1948 - Ende der britischen Herrschaft

Als die britische Kolonialherrschaft in Palästina Ende der 1940er Jahre endete, verschärfte sich die Gewalt zwischen Juden und Arabern. Sie gipfelte im Mai 1948 im Krieg zwischen dem neu gegründeten Staat Israel und seinen arabischen Nachbarn. Zehntausende Palästinenser suchten Zuflucht im Gazastreifen, nachdem sie geflohen oder aus ihren Häusern vertrieben worden waren. Die Massenvertreibung bezeichnen die Palästinenser als Nakba - Arabisch für Katastrophe. Die einfallende ägyptische Armee hatte einen schmalen 40 Kilometer langen Küstenstreifen erobert, der von der Halbinsel Sinai bis knapp südlich von Aschkelon reichte. Durch den Zustrom von Flüchtlingen verdreifachte sich die Bevölkerung auf rund 200.000.

Ägyptische Militärherrschaft

Ägypten hielt den Gazastreifen zwei Jahrzehnte lang unter einem Militärgouverneur und erlaubte den Palästinensern, in Ägypten zu arbeiten und zu studieren. Bewaffnete palästinensische Fedajin (auf Deutsch etwa «die sich Opfernden»), viele von ihnen Flüchtlinge, griffen Ziele in Israel an.
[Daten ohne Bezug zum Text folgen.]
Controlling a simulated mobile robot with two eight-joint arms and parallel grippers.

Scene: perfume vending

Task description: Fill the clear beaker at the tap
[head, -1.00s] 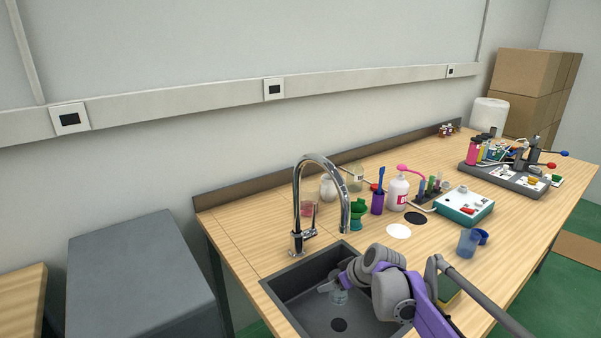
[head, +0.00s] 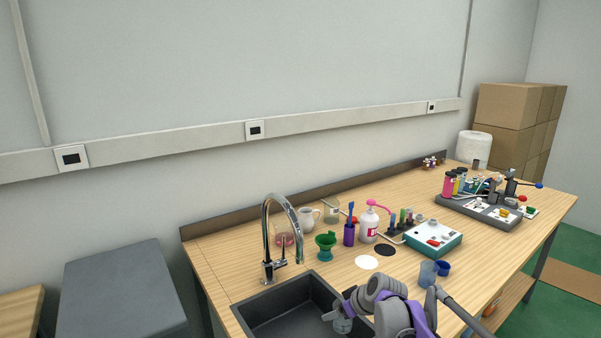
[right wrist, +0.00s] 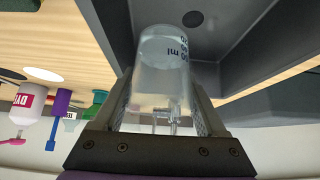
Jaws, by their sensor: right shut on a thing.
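The clear beaker (right wrist: 163,75) with dark volume marks fills the middle of the right wrist view. My right gripper (right wrist: 163,103) is shut on it, one finger on each side. In the head view my right gripper (head: 336,318) and the beaker (head: 343,325) are low in the picture, over the right part of the dark sink (head: 268,308). The chrome tap (head: 268,235) arches over the sink, its spout end left of and apart from the beaker. I cannot tell whether the beaker holds water. My left gripper is not in view.
Behind the sink stand a green funnel-like holder (head: 326,246), a purple cup (head: 349,235) and a white bottle with a pink top (head: 369,226). The bench left of the tap is clear.

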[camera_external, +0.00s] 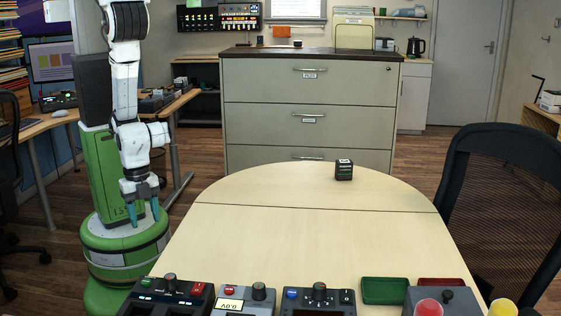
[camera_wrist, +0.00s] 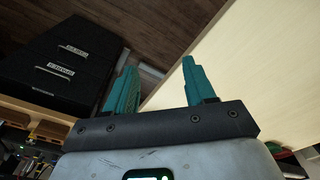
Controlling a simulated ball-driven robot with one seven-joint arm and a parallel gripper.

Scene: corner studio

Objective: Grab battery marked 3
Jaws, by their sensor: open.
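My gripper (camera_external: 144,215) hangs pointing down at the left of the table, well apart from the battery. Its teal fingers are spread and empty. In the wrist view my gripper (camera_wrist: 162,80) is open beside the table edge (camera_wrist: 215,55), with no battery in sight between the fingers.
Control boxes (camera_external: 320,298) line the near table edge, with a green tray (camera_external: 385,290) and a red tray (camera_external: 441,283). A drawer cabinet (camera_external: 305,105) stands behind the table. A black chair (camera_external: 510,200) is at the right. The middle of the table is clear.

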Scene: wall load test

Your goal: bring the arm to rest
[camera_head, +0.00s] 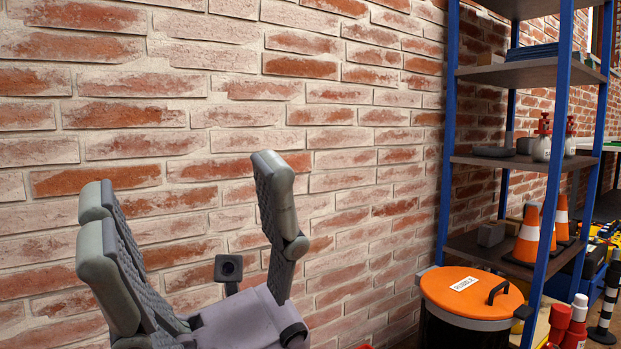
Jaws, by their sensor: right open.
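My right gripper (190,215) rises from the bottom left of the head view. It is grey with textured pads. Its fingers are spread wide apart, with nothing between them, and point upward in front of the brick wall (350,110). Whether any finger touches the wall cannot be told. My left gripper is not in view.
A blue-posted shelf (503,165) at the right holds bottles (542,147) and orange traffic cones (527,235). A black bin with an orange lid (455,285) stands before it. Red bottles (560,322) are at the lower right. The wall between gripper and shelf is bare.

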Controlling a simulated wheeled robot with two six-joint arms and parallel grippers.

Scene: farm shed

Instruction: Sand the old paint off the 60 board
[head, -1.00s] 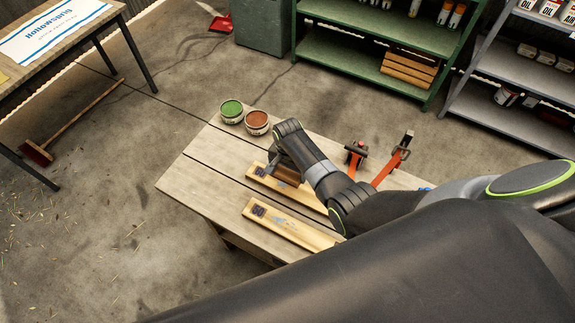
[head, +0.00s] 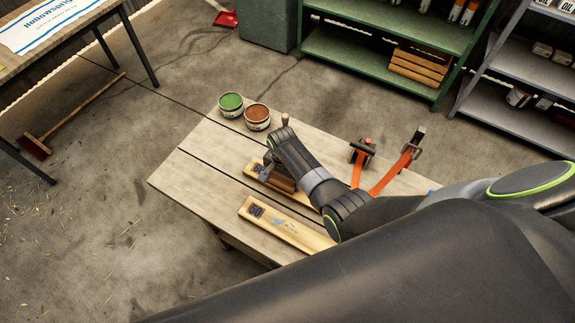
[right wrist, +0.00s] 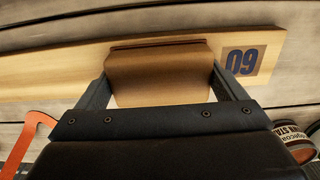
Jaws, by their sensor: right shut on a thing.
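My right gripper (head: 268,172) is shut on a brown sanding block (right wrist: 158,70), low over the far board (head: 251,167) on the workbench. In the right wrist view the block lies across that pale wooden board (right wrist: 50,83), beside its number label (right wrist: 243,62). The label appears upside down there and reads 60 when turned round. The wood showing around the block looks bare; my arm hides much of this board in the head view. A second board (head: 300,234) lies nearer, with grey-blue paint patches and a label that also looks like 60. My left gripper is out of view.
A green paint can (head: 231,105) and a brown one (head: 257,117) stand at the bench's far left corner. A brown knob (head: 285,120) shows behind my gripper.

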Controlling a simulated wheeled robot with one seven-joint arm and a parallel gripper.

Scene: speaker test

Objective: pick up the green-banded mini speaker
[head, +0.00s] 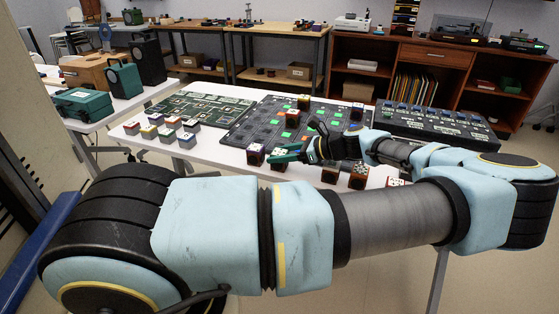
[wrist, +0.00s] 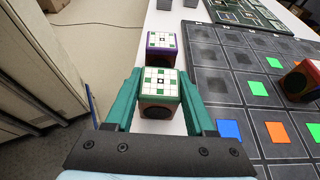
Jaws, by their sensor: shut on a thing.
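My gripper (wrist: 161,88) has teal fingers closed on both sides of a small dark cube-shaped speaker (wrist: 159,98). The speaker has a white top with green squares and what looks like a green band. In the head view my gripper (head: 287,152) is at the table's near edge, and a cube speaker (head: 279,163) shows at its fingertips. I cannot tell whether the held speaker is touching the table. A purple-banded speaker (wrist: 162,46) stands just beyond it in the wrist view. The held speaker's sides are partly hidden by the fingers.
A black tiled board (head: 240,132) with coloured squares lies right of the held speaker. Other cube speakers (head: 358,177) stand along the near edge, and several more (head: 167,137) cluster at the left. A dark panel (head: 440,126) lies at the right. White table surface (head: 215,157) shows left of my gripper.
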Es folgten Vergeltungsmassnahmen.

Die Vereinten Nationen gründeten das Flüchtlingshilfswerk UNRWA, das heute 1,6 Millionen registrierte palästinensische Flüchtlinge im Gazastreifen sowie Palästinenser in Jordanien, im Libanon, in Syrien und im Westjordanland betreut.
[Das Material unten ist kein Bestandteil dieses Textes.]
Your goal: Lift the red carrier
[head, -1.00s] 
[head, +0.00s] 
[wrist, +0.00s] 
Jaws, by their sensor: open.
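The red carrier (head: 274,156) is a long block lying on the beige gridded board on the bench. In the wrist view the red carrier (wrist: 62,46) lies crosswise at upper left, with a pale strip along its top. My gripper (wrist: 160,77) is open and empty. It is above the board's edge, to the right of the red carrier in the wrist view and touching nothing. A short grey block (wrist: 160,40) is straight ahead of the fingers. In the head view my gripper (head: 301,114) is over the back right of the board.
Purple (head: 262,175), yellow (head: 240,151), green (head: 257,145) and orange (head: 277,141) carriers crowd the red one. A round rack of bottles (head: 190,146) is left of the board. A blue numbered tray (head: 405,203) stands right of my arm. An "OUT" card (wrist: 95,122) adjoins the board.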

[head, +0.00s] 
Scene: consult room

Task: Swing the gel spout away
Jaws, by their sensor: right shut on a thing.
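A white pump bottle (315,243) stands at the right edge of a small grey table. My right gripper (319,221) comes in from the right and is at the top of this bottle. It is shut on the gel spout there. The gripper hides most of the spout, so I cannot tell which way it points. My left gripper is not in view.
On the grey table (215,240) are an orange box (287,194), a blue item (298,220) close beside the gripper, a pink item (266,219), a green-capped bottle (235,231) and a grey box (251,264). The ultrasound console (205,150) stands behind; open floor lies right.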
1967 - Krieg und israelische Militärbesetzung

Israel eroberte den Gazastreifen im Nahostkrieg von 1967. Eine israelische Volkszählung in diesem Jahr ergab, dass das Gebiet 394.000 Einwohnerinnen und Einwohner hatte, mindestens 60 Prozent von ihnen waren Flüchtlinge.

Nach dem Abzug der Ägypter nahmen viele palästinensische Arbeiter Jobs in der Landwirtschaft, im Baugewerbe und Dienstleistungssektor innerhalb Israels an, zu denen sie damals leichten Zugang hatten. Israelische Truppen verwalteten das Gebiet und bewachten die jüdischen Siedlungen, die Israel in den folgenden Jahrzehnten errichtete. Diese wurden zu einer Quelle wachsender palästinensischer Ressentiments.
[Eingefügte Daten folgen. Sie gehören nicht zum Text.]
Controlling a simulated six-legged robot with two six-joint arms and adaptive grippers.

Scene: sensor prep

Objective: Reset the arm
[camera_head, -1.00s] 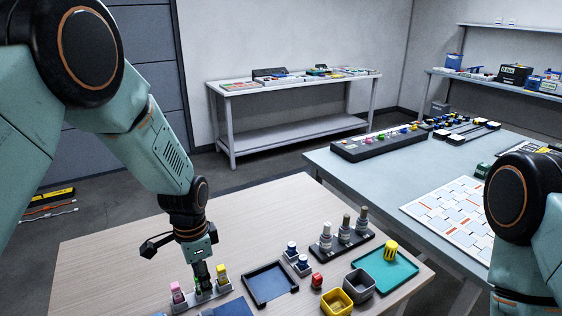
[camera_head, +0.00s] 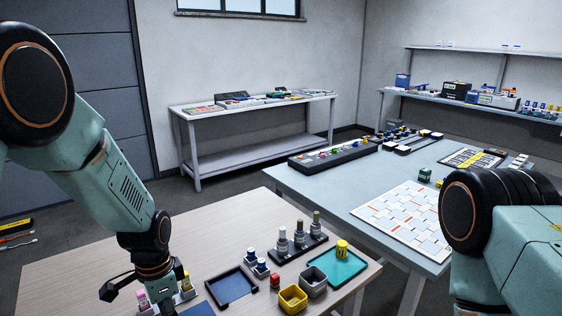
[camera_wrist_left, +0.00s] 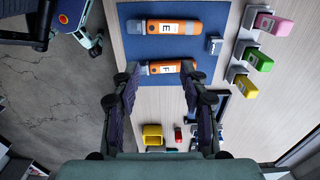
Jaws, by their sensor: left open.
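My left gripper (camera_head: 166,303) is low at the left of the wooden table in the head view, its tips cut off by the frame's bottom edge. In the left wrist view my left gripper (camera_wrist_left: 160,74) is open with no object gripped. Beyond its fingertips lies an orange cylinder marked F (camera_wrist_left: 168,67), partly covered by one finger. A second orange cylinder marked E (camera_wrist_left: 165,27) lies parallel to it, on the blue mat (camera_wrist_left: 215,55). My right arm enters the head view at the right; its gripper is out of view.
A rack with pink (camera_wrist_left: 272,24), green (camera_wrist_left: 257,59) and yellow (camera_wrist_left: 245,86) bottles stands beside the mat. The dark tray (camera_head: 232,287), yellow bin (camera_head: 293,298), grey bin (camera_head: 314,281) and teal tray (camera_head: 325,262) stand farther right. The wooden table's far left surface is clear.

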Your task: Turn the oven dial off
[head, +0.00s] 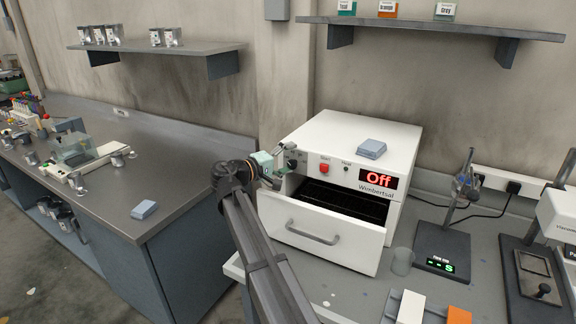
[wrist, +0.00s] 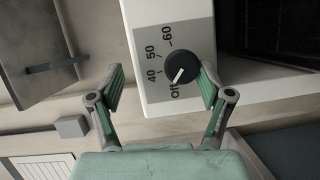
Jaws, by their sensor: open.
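The white oven (head: 341,220) stands on the bench with its front drawer pulled open. Its red display (head: 372,178) reads "Off". The dark round oven dial (wrist: 181,68) shows in the wrist view on a grey scale plate marked Off, 40, 50 and 60. The dial's white pointer line aims down-left at "Off". My gripper (wrist: 162,82) is open, with one green-padded finger on each side of the dial. The right finger is close to the dial's edge; I cannot tell whether it touches. The left finger is clearly apart. In the head view my gripper (head: 273,170) is at the oven's upper left front.
The open drawer (head: 320,231) juts out just right of my gripper. A red button (head: 324,169) is on the oven front, and a grey-blue box (head: 371,148) lies on top. A glass beaker (head: 402,261) and a stand (head: 442,250) are to the right.
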1987 - Erste Intifada und Gründung der Hamas

Zwanzig Jahre nach dem Krieg von 1967 starteten die Palästinenser ihre erste Intifada, ihren ersten Aufstand. Sie begann im Dezember 1987 nach einem Verkehrsunfall, bei dem ein israelischer Lastwagen mit einem Fahrzeug kollidierte, das palästinensische Arbeiter im Flüchtlingslager Dschabalja transportierte. Vier von ihnen starben. Es folgten Proteste, bei denen Steine geworfen wurden, und Streiks.

Die in Ägypten beheimatete Muslimbruderschaft nutzte die aufgebrachte Stimmung und gründete einen bewaffneten palästinensischen Zweig, die Hamas, mit Machtbasis im Gazastreifen. Die Hamas, deren Ziel die Zerstörung Israels und die Wiederherstellung der islamischen Herrschaft in dem von ihr als besetzt betrachteten Palästina war, wurde zum Rivalen von Jassir Arafats säkularer und gemässigter Fatah-Partei, die die Palästinensische Befreiungsorganisation (PLO) anführte.

1993 - Osloer Friedensabkommen und Teilautonomie

Israel und die Palästinenser unterzeichneten 1993 ein historisches Friedensabkommen, das zur Gründung der Palästinensischen Autonomiebehörde führte. Im Rahmen des Übergangsabkommens erhielten die Palästinenser zunächst begrenzte Kontrolle über Gaza und Jericho im Westjordanland. Arafat kehrte nach Jahrzehnten im Exil in den Gazastreifen zurück.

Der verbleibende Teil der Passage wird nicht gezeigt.